2.2. Opportunistic Communication in VTDNs

In [20], the VTDNs are used to sense data from a smart city environment to assist traffic management, navigation, and pollution control. Some research works show the collaboration of vehicular networks with wireless sensor networks in smart cities. In [21], optimal placement of the smart sensor is investigated along the roadside to get optimal coverage for navigation support. Driving safely applications are described and studied in [22]. A few other research works describe the potential of different technologies in different case scenarios of vehicular networks [23,24,25,26,27]. In [20], vehicular networks are used to sense data from a smart city environment to assist traffic management, navigation, and pollution control. In [21], optimal placement of the smart sensor is investigated along the roadside to get optimal coverage for navigation support. Driving safely applications are studied in [22]. In [28], the authors used the road network for data forwarding and propose an alternate offloading channel. They consider the vehicle mobility at France roads to transport big data from 250 GB to 1TB by each vehicle. Therein, the results show that in 3 h, more than 260 terabytes of data can be disseminated, which is 200 times higher than that of the traditional network. In [29], the authors investigated a hypothetical network of shared bikes. The bikes can communicate with each other and with different bike stations in the given scenario. A motorbike can transfer up to twelve-gigabyte data on a trip. However, the traffic fluctuation shows that in the selected area the coverage is not uniform. In [30], authors demonstrate the opportunistic network of boats having access points of IEEE 802.11g at the Amazon Basin. Their evaluation shows that the boat network can disseminate up to 1TB per week. We can find different types of vehicles that as in [28,29,30], which conclude that terabytes of data can be disseminated in different scenarios. In this connection, still there exists a huge research gap to accommodate the big data of smart sensors in vehicular networks. In our work, we use a big data set of real-time traces of taxicabs and identify the potential locations for data transmission in Beijing city to figure out the quantity of data dissemination.

2.3. Vehicle Traces

The performance of vehicular networks can be evaluated under the two types of methods. First, evaluating the performance with the network simulator. In this regard, IMPORTANT is one of the earliest simulators of mobile ad hoc networks [31]. This framework has several mobility models including the grid-based Manhattan vehicle mobility model to evaluate the performance of different routing protocols. The authors pointed out several limitations that this framework neglects geographical, temporal, and spatial dependencies of moving vehicles [cite here]. VanetMobiSim [32] is another simulator for vehicle mobility. This is a more realistic simulator to simulate scenarios near to reality because it supports many parameters like differentiated speed, multi-lane roads, traffic signs at intersections, and separate flow in both directions. Researchers have developed another integrated set of tools called TRANSIM to analyze the regional public transportation systems [33], which includes several vehicle mobility aspects of cellular automata to evaluate connectivity among vehicles. SUMO [34] is an open-source simulator that uses the GIPPS model for traffic flow simulation. It contains a wide range of parameter settings including traffic lights.
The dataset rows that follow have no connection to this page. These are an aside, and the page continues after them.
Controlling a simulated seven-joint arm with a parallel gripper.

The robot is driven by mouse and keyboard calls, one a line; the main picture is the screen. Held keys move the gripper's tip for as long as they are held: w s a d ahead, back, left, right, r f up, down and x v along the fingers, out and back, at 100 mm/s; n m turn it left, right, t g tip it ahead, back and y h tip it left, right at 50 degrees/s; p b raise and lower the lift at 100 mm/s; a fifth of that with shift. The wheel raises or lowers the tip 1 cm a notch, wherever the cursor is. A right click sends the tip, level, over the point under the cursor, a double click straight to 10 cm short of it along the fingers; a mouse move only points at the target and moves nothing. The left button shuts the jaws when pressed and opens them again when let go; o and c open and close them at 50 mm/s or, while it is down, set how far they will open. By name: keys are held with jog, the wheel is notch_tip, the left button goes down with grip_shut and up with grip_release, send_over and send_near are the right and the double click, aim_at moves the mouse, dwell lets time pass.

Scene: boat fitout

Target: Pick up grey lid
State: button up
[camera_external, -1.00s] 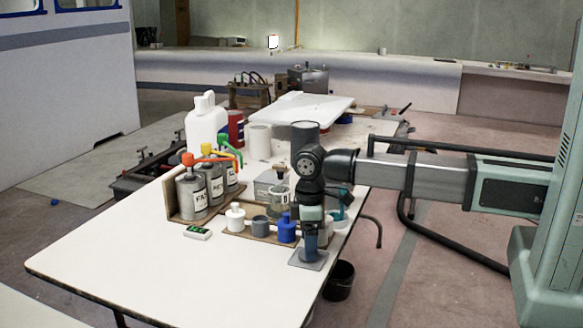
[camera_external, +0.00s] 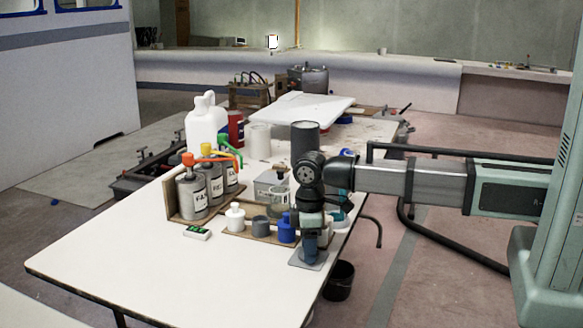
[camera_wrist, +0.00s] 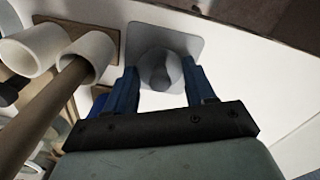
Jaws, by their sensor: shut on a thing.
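The grey lid (camera_external: 305,262) is a flat square plate with a round knob on top. It appears to lie flat on the white table near its right edge, under my gripper (camera_external: 312,244). In the wrist view the lid (camera_wrist: 194,47) shows beyond my blue fingers, with its knob between them. My gripper (camera_wrist: 160,82) points down and is shut on the knob of the lid. The exact contact with the knob is partly hidden by the fingers.
A wooden board with a white pot (camera_external: 235,217), a grey pot (camera_external: 261,227) and a blue pot (camera_external: 287,230) stands just left of my gripper. Pump bottles (camera_external: 192,192) stand further left. The table's front (camera_external: 190,270) is clear. A dark bucket (camera_external: 339,281) is below the right edge.

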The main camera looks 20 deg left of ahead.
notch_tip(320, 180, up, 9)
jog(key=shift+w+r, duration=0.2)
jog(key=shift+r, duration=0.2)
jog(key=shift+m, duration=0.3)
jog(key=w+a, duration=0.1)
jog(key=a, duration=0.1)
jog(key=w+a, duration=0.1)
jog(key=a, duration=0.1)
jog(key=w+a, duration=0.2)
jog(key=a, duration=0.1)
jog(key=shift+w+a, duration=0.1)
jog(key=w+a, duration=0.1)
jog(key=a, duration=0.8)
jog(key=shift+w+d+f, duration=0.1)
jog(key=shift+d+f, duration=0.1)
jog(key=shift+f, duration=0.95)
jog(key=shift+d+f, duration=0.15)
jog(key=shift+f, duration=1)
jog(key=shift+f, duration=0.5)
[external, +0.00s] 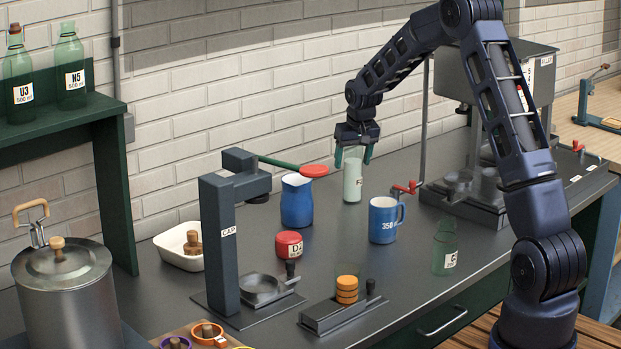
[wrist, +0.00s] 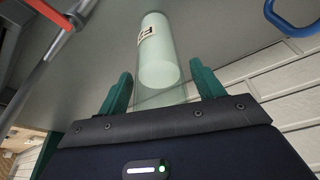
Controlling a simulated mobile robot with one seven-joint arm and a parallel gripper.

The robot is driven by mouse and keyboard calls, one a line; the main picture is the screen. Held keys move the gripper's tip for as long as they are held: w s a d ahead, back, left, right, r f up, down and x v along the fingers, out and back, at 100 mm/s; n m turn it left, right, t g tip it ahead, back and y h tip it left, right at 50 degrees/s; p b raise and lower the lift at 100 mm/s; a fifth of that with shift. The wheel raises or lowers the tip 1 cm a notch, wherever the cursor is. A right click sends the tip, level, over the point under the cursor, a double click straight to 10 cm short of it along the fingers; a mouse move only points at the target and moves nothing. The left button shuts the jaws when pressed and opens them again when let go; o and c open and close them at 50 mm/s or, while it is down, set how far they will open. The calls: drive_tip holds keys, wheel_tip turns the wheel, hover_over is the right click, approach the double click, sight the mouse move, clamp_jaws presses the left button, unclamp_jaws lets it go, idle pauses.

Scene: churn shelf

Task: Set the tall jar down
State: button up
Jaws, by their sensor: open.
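The tall jar (external: 352,182) is a clear, slim vessel with pale content and a white label, standing upright on the grey counter behind the blue mug. In the wrist view the jar (wrist: 158,60) lies between the fingers, its label facing up the picture. My gripper (external: 354,157) is at the jar's top, with its green fingers apart on either side of it. In the wrist view my gripper (wrist: 160,90) is open, with a gap showing beside each finger. The jar's base appears to rest on the counter.
A blue pitcher (external: 297,202) stands left of the jar, and a blue mug (external: 383,222) stands in front right. A red-handled machine (external: 470,195) is to the right. A red tin (external: 289,244) and a green bottle (external: 444,250) stand nearer the front. A brick wall is behind.

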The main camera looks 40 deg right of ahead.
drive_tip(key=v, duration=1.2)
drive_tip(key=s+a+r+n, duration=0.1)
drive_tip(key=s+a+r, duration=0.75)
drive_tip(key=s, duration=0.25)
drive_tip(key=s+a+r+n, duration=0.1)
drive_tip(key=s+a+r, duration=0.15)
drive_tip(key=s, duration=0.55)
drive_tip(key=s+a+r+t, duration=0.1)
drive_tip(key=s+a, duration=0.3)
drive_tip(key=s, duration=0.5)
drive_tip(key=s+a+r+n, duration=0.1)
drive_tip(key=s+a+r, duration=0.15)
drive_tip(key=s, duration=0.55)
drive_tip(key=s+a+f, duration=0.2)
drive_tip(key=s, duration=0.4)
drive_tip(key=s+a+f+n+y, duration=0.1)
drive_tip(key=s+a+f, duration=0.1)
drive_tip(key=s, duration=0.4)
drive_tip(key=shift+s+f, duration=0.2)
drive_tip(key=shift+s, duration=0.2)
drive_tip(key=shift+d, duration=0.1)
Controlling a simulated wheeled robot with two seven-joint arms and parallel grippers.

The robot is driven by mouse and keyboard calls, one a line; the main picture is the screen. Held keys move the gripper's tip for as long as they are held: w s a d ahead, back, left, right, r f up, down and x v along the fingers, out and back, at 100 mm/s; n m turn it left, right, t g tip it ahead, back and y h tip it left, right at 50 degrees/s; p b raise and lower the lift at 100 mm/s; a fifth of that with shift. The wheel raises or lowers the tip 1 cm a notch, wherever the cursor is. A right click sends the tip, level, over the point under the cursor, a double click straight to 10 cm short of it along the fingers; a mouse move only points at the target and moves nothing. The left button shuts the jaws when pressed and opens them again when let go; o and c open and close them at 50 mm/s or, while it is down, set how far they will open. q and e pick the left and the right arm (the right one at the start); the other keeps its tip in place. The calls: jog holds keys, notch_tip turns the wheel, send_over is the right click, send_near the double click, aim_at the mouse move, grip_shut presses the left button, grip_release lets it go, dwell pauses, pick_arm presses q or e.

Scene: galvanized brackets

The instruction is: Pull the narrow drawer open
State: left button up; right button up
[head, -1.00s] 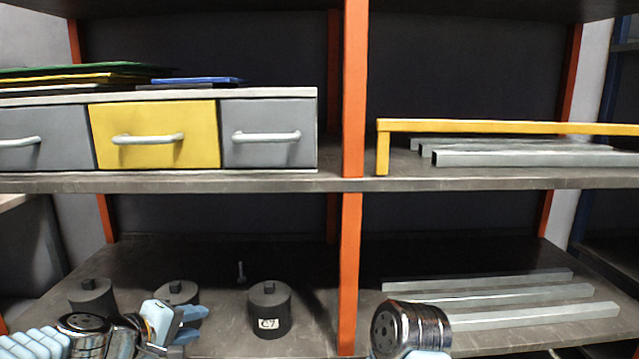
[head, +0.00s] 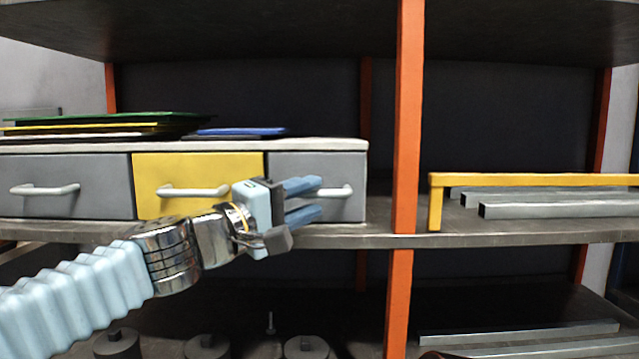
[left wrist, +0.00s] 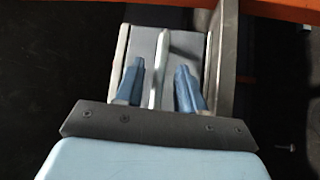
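The narrow drawer (head: 343,168) is the grey one at the right end of the cabinet in the head view. Its front looks flush with the cabinet, so it is closed. Its pale bar handle (head: 345,191) is partly hidden behind my left gripper (head: 318,198), whose blue fingers are open in front of the drawer. In the left wrist view the handle (left wrist: 160,70) runs lengthwise between the two spread fingers, with a gap on each side. The grey drawer front (left wrist: 143,45) shows behind them. My right gripper is out of view.
A yellow drawer (head: 200,172) and a wider grey drawer (head: 90,175) lie to the left. An orange upright (head: 408,150) stands right of the cabinet. The shelf edge (head: 345,240) runs below. Coloured sheets (head: 110,120) lie on the cabinet top.

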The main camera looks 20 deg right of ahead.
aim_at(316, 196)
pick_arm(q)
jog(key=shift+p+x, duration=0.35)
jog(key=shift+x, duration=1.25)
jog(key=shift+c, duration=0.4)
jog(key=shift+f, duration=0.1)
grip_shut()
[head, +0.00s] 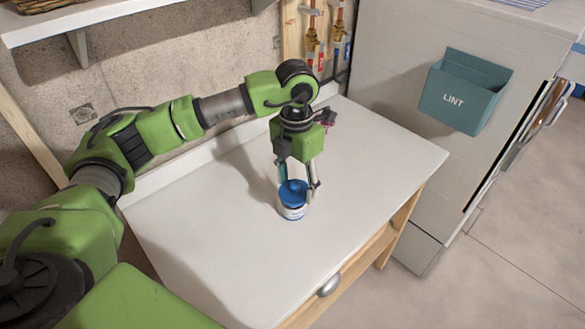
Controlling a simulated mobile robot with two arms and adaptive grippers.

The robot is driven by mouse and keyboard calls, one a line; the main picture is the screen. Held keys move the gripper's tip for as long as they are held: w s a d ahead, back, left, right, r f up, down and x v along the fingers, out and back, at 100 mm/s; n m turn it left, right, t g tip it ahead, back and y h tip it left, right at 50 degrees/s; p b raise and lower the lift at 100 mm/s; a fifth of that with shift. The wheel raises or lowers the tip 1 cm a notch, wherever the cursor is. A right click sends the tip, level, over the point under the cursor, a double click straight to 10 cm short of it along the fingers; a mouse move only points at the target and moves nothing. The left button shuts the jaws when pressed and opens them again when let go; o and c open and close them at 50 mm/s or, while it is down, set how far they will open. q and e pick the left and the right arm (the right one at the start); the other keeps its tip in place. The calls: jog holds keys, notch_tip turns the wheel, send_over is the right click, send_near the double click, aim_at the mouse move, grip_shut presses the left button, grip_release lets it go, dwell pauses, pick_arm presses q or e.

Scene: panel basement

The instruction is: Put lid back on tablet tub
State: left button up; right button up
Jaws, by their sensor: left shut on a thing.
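The tablet tub (292,212) is a small white round container with a blue label, upright on the white worktop. A blue lid (293,191) is at its top, and I cannot tell whether it rests on the rim or sits slightly above it. My left gripper (300,190) points down over the tub, with its fingers on either side of the blue lid, shut on it. The fingers partly cover the lid's sides. My right gripper is out of view.
The worktop (190,240) is otherwise clear, with a raised edge along the wall. A white appliance with a teal lint bin (464,92) stands to the right. Pipes with valves (312,40) are behind, and a shelf (120,15) is above left.

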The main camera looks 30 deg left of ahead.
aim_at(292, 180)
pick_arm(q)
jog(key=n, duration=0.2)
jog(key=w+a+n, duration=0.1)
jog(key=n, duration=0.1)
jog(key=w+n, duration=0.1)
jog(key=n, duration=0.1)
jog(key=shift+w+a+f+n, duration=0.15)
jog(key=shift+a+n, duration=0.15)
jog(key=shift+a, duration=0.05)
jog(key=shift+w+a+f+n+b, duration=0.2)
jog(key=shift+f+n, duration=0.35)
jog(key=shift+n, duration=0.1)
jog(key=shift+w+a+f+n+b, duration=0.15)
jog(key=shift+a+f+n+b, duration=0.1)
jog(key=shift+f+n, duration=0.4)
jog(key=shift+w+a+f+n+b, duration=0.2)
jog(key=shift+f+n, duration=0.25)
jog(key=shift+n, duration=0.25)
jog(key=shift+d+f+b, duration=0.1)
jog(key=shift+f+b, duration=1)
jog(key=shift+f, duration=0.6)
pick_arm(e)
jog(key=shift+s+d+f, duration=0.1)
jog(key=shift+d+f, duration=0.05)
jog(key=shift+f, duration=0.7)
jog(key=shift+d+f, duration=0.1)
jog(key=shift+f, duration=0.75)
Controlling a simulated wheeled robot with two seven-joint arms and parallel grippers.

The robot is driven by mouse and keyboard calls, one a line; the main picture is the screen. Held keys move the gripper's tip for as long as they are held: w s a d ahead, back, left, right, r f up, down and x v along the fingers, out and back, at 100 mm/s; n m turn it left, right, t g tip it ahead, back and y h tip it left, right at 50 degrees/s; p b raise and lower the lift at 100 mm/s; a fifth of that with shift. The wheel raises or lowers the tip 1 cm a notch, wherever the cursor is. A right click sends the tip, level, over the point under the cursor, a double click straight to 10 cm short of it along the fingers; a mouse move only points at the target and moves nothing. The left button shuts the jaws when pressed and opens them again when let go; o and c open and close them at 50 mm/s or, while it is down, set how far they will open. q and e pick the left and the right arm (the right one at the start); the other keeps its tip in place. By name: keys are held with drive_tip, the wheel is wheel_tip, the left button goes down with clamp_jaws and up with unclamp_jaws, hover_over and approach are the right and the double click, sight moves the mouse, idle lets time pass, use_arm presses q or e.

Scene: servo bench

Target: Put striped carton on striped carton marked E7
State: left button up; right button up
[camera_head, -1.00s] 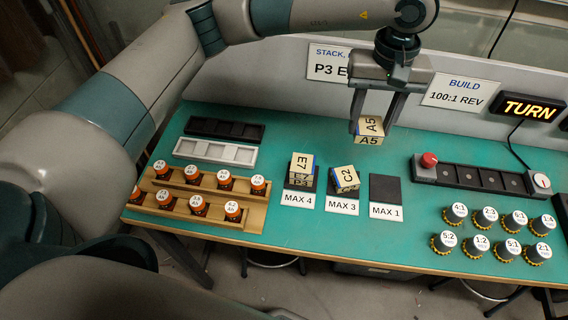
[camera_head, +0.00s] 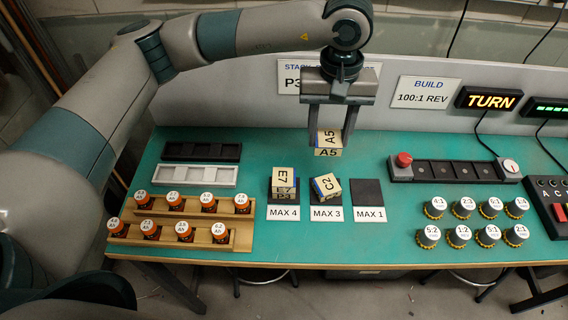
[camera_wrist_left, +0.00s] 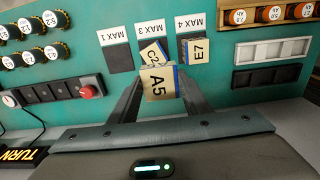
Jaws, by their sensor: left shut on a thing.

On the other hand, analyzing the vehicle movement in the selected area by using vehicle traces is an alternate solution. There exist two types of vehicle traces in the literature including synthetic traces created by some scientific model and the real traces collected by GPS locations of the mobile vehicles. In model-based traces, an area is usually chosen from a city with the mapping of traffic signs and streets to be evaluated with a synthetic mathematical motion model for a selected time interval [35]. Therein, the selection of parameters like mobility model, number of cars, typologies, vehicle speed are not optimal. Moreover, these traces are limited to a few km

^{2}

areas and having short time intervals [36]. A mobility model should consider several parameters for real mobility (e.g., traffic lights, weather conditions, one-way or two-way streets, driving behaviors, obstacles, etc.). However, it makes a model much more complex. The real-world traces can be recorded by collecting the GPS position of mobile vehicles. Collecting GPS data of all vehicles displaced in the entire city is not easy for different reasons, like privacy issues of the drivers, and not all of the vehicles are equipped with the GPS system. So, this data can be obtained by a vehicle fleet company like a taxicab fleet [37].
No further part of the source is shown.